Write out all the entries word for word and omit any pictures.

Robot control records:
────
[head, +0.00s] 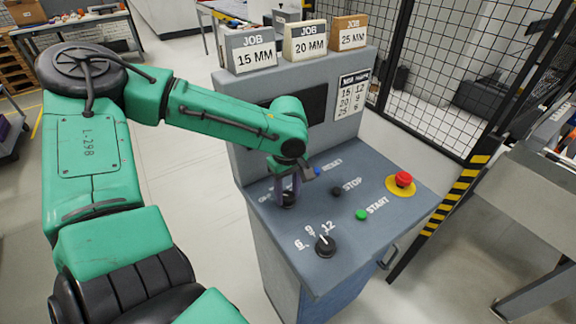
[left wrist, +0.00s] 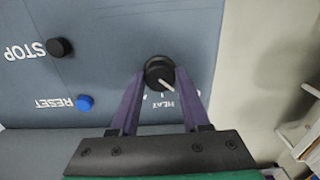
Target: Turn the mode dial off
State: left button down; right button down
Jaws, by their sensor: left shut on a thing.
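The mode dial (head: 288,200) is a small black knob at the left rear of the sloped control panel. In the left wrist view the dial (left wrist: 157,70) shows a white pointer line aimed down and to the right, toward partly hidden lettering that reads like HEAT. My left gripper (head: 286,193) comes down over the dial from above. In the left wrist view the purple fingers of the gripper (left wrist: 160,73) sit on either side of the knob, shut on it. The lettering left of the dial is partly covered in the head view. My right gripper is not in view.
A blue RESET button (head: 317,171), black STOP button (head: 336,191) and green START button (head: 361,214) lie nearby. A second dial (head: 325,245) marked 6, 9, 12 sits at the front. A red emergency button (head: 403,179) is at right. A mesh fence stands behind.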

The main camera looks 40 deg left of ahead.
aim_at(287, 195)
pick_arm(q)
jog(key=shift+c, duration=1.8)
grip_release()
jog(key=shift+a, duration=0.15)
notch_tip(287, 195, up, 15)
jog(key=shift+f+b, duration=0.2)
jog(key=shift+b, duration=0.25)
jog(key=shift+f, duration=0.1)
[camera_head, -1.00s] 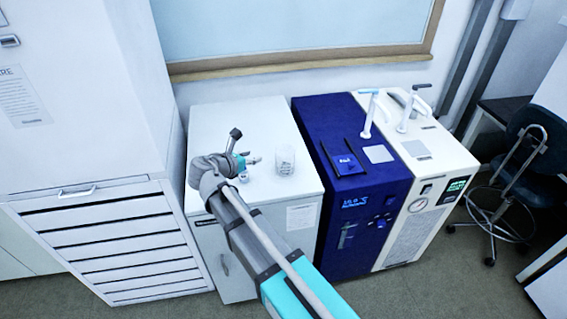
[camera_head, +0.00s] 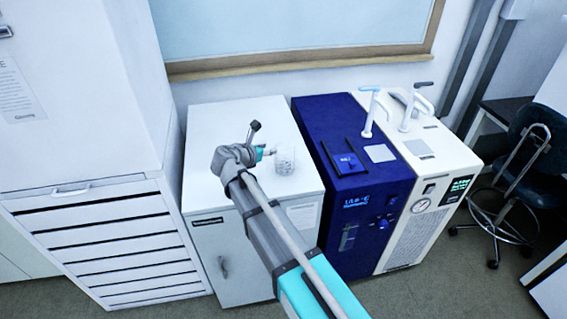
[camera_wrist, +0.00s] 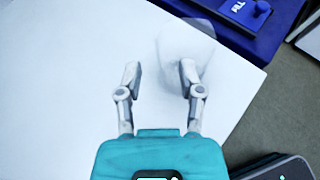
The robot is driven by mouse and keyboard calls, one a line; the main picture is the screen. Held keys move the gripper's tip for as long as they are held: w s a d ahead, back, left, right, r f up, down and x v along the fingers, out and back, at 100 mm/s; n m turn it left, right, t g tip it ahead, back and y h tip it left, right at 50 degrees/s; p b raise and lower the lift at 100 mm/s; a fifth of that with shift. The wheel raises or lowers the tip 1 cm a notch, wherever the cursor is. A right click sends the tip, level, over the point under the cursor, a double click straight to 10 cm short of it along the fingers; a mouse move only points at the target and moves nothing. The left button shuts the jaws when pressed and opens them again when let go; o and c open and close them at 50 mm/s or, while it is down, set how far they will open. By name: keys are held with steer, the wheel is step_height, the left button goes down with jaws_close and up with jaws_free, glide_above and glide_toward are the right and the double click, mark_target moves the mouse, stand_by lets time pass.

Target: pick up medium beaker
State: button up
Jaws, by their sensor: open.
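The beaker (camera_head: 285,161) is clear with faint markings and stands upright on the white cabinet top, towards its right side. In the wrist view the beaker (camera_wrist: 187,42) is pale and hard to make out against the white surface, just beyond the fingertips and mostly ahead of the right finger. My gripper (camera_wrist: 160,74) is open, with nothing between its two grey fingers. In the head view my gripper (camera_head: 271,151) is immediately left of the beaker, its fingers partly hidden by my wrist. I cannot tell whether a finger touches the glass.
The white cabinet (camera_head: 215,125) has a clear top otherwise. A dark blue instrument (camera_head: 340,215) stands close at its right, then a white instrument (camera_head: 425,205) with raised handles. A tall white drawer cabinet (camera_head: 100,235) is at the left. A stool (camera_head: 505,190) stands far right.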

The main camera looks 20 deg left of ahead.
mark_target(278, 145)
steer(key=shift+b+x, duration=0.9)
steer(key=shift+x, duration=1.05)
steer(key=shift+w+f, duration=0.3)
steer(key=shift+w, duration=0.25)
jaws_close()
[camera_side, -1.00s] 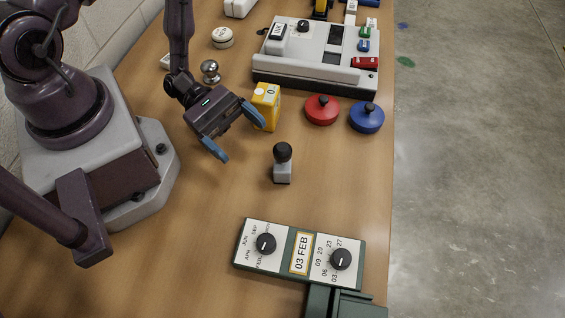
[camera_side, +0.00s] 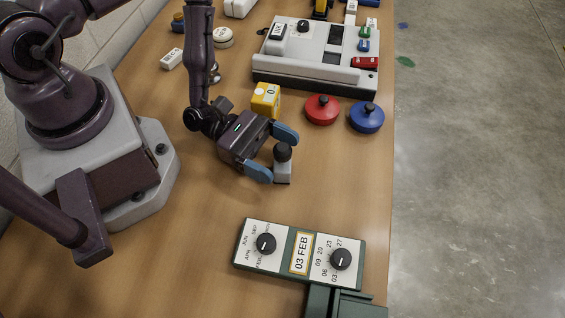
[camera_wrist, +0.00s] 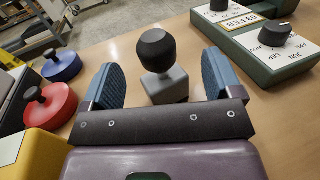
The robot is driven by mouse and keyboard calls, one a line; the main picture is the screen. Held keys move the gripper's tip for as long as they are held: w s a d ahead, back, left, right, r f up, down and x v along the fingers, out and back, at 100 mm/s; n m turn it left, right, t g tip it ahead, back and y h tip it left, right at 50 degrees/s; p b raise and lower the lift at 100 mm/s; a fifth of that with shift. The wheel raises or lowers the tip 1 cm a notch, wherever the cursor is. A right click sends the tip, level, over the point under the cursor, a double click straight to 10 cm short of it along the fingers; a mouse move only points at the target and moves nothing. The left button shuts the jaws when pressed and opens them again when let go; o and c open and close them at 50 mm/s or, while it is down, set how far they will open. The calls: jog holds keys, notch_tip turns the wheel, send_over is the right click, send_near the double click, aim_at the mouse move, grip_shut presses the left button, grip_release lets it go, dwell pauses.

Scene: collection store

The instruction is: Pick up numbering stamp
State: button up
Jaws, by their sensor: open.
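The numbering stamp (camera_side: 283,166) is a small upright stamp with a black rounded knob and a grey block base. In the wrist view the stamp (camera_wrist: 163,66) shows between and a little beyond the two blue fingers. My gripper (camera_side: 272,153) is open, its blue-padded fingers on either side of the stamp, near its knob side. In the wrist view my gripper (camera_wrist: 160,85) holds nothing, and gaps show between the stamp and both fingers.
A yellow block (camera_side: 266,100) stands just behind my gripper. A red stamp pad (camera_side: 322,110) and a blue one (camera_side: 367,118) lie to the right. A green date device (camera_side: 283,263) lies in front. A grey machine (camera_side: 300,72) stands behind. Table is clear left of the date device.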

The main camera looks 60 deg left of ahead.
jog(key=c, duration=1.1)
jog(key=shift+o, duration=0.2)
────
▶ _THE REPLY_:
[head, +0.00s] 
[left wrist, +0.00s] 
Target: Turn the mode dial off
State: left button down; right button down
Jaws, by their sensor: left shut on a thing.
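The mode dial (head: 288,200) is a small black knob at the left rear of the sloped control panel. In the left wrist view the dial (left wrist: 157,70) shows a white pointer line aimed down and to the right, toward partly hidden lettering that reads like HEAT. My left gripper (head: 286,193) comes down over the dial from above. In the left wrist view the purple fingers of the gripper (left wrist: 160,73) sit on either side of the knob, shut on it. The lettering left of the dial is partly covered in the head view. My right gripper is not in view.
A blue RESET button (head: 317,171), black STOP button (head: 336,191) and green START button (head: 361,214) lie nearby. A second dial (head: 325,245) marked 6, 9, 12 sits at the front. A red emergency button (head: 403,179) is at right. A mesh fence stands behind.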

The main camera looks 40 deg left of ahead.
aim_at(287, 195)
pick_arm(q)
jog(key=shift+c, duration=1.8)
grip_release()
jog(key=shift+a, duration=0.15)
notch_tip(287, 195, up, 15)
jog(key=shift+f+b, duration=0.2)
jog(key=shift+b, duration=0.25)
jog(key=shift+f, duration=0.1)
[camera_head, -1.00s] 
[camera_head, +0.00s] 
[camera_wrist, +0.00s] 
The robot is driven by mouse and keyboard calls, one a line; the main picture is the screen. Held keys move the gripper's tip for as long as they are held: w s a d ahead, back, left, right, r f up, down and x v along the fingers, out and back, at 100 mm/s; n m turn it left, right, t g tip it ahead, back and y h tip it left, right at 50 degrees/s; p b raise and lower the lift at 100 mm/s; a fifth of that with shift. The wheel raises or lowers the tip 1 cm a notch, wherever the cursor is. A right click sends the tip, level, over the point under the cursor, a double click straight to 10 cm short of it along the fingers; a mouse move only points at the target and moves nothing. The left button shuts the jaws when pressed and opens them again when let go; o and c open and close them at 50 mm/s or, while it is down, set how far they will open. By name: keys are held with steer, the wheel is step_height, the left button goes down with jaws_close and up with jaws_free, glide_above and glide_toward are the right and the double click, mark_target moves the mouse, stand_by lets time pass.

Target: pick up medium beaker
State: button up
Jaws, by their sensor: open.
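The beaker (camera_head: 285,161) is clear with faint markings and stands upright on the white cabinet top, towards its right side. In the wrist view the beaker (camera_wrist: 187,42) is pale and hard to make out against the white surface, just beyond the fingertips and mostly ahead of the right finger. My gripper (camera_wrist: 160,74) is open, with nothing between its two grey fingers. In the head view my gripper (camera_head: 271,151) is immediately left of the beaker, its fingers partly hidden by my wrist. I cannot tell whether a finger touches the glass.
The white cabinet (camera_head: 215,125) has a clear top otherwise. A dark blue instrument (camera_head: 340,215) stands close at its right, then a white instrument (camera_head: 425,205) with raised handles. A tall white drawer cabinet (camera_head: 100,235) is at the left. A stool (camera_head: 505,190) stands far right.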

The main camera looks 20 deg left of ahead.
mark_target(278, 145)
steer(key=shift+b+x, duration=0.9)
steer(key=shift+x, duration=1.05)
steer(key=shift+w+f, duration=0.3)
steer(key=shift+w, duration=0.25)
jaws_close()
[camera_side, -1.00s] 
[camera_side, +0.00s] 
[camera_wrist, +0.00s] 
The robot is driven by mouse and keyboard calls, one a line; the main picture is the screen. Held keys move the gripper's tip for as long as they are held: w s a d ahead, back, left, right, r f up, down and x v along the fingers, out and back, at 100 mm/s; n m turn it left, right, t g tip it ahead, back and y h tip it left, right at 50 degrees/s; p b raise and lower the lift at 100 mm/s; a fifth of that with shift. The wheel raises or lowers the tip 1 cm a notch, wherever the cursor is. A right click sends the tip, level, over the point under the cursor, a double click straight to 10 cm short of it along the fingers; a mouse move only points at the target and moves nothing. The left button shuts the jaws when pressed and opens them again when let go; o and c open and close them at 50 mm/s or, while it is down, set how far they will open. The calls: jog holds keys, notch_tip turns the wheel, send_over is the right click, send_near the double click, aim_at the mouse move, grip_shut presses the left button, grip_release lets it go, dwell pauses.

Scene: collection store

The instruction is: Pick up numbering stamp
State: button up
Jaws, by their sensor: open.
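The numbering stamp (camera_side: 283,166) is a small upright stamp with a black rounded knob and a grey block base. In the wrist view the stamp (camera_wrist: 163,66) shows between and a little beyond the two blue fingers. My gripper (camera_side: 272,153) is open, its blue-padded fingers on either side of the stamp, near its knob side. In the wrist view my gripper (camera_wrist: 160,85) holds nothing, and gaps show between the stamp and both fingers.
A yellow block (camera_side: 266,100) stands just behind my gripper. A red stamp pad (camera_side: 322,110) and a blue one (camera_side: 367,118) lie to the right. A green date device (camera_side: 283,263) lies in front. A grey machine (camera_side: 300,72) stands behind. Table is clear left of the date device.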

The main camera looks 60 deg left of ahead.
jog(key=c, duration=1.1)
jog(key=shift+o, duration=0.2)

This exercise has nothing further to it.